The Iditarod Trail sled dog race officially wrapped up with the finishers banquet in Nome on Sunday, but it won’t be the end of the discussion about the decision to restart the race at its traditional location in Willow with perilous conditions facing the teams.
Why race officials didn’t move the restart north to Fairbanks to avoid the near-certain injuries needs to be reviewed.
Crews did what they could to reconstruct a trail made thin to non-existent by limited snowfall and late-season rains that turned much of the route to ice and barren ground through the Dalzell Gorge and the Farewell Burn.
But it wasn’t enough. Not even close.
Injuries to mushers, dragged by flipped sleds, were plentiful. Damage to sleds was rife. Curse words probably littered the trail by the hundreds.
Four-time winner Jeff King, of Denali, told an Anchorage Daily News reporter this year’s trail was “the roughest I’ve ever seen.” He’s run the race 22 times. Don’t believe him? Watch a video clip of his nightmarish run through the Dalzell: http://youtu.be/dAHa-6VkUQY
Two-time champion Robert Sorlie was blunt, telling the newspaper, “They should not send people out there. It’s not safe . I’ve never been so scared before in my life.”
Musher Gus Guenther, of Clam Gulch, flipped his sled on the rough trail early in the race, breaking his leg and forcing him out of the running. He told the Peninsula Clarion newspaper that the barren, icy trail made it nearly impossible to control his dog team.

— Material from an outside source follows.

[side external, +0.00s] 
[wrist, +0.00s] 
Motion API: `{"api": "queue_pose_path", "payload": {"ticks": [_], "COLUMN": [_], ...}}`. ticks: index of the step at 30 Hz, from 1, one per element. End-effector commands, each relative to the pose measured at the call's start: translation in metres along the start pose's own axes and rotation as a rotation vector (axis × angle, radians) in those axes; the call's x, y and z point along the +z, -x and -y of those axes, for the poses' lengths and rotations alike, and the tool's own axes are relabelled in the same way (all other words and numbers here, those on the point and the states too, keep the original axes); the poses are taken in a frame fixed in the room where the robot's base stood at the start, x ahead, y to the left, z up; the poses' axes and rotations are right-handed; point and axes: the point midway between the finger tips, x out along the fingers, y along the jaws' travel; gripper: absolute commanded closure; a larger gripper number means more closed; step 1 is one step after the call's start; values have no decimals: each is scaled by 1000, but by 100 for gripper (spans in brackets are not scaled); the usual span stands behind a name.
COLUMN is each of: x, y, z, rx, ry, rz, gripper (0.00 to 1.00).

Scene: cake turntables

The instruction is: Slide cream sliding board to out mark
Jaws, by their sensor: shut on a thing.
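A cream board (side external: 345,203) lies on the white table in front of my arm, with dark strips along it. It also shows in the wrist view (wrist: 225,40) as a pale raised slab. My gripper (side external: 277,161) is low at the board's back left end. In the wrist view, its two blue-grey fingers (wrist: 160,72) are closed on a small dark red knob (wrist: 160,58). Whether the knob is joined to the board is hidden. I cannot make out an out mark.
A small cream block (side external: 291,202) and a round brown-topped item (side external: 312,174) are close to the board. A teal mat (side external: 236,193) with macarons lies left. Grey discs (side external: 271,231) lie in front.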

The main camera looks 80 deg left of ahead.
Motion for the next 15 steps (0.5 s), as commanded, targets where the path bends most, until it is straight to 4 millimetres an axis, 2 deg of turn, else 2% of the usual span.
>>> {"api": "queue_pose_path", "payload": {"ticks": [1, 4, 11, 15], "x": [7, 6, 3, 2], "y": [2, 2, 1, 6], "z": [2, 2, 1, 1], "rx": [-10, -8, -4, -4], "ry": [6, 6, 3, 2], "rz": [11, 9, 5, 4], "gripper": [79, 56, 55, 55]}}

“When I got out there from day one it was frightening,” he said. “I couldn’t stop or slow down.”
And then there’s Scott Janssen, of Anchorage. He crashed his sled on a rock-strewn part of trail and was knocked unconscious after his head hit a tree stump.
“I’m very disappointed we didn’t leave out of Fairbanks,” he told a reporter for The Associated Press. “It would have just been another race had we left out of Fairbanks.”
By nearly all accounts, this year’s race was the toughest and most dangerous in the Iditarod’s 42-year history.
Iditarod officials will need to revisit their decision to run the race on its traditional trail and forego a safer run out of Fairbanks, which had hosted the Iditarod in 2003 when conditions to the south were poor.
It’s always easy to second-guess a decision. But when you run a high-profile event such as the Iditarod, being second-guessed comes with the territory. The only responsible course of action now is for race officials to review the process that led to a decision that put people and dogs at a higher level of risk and to make public their findings.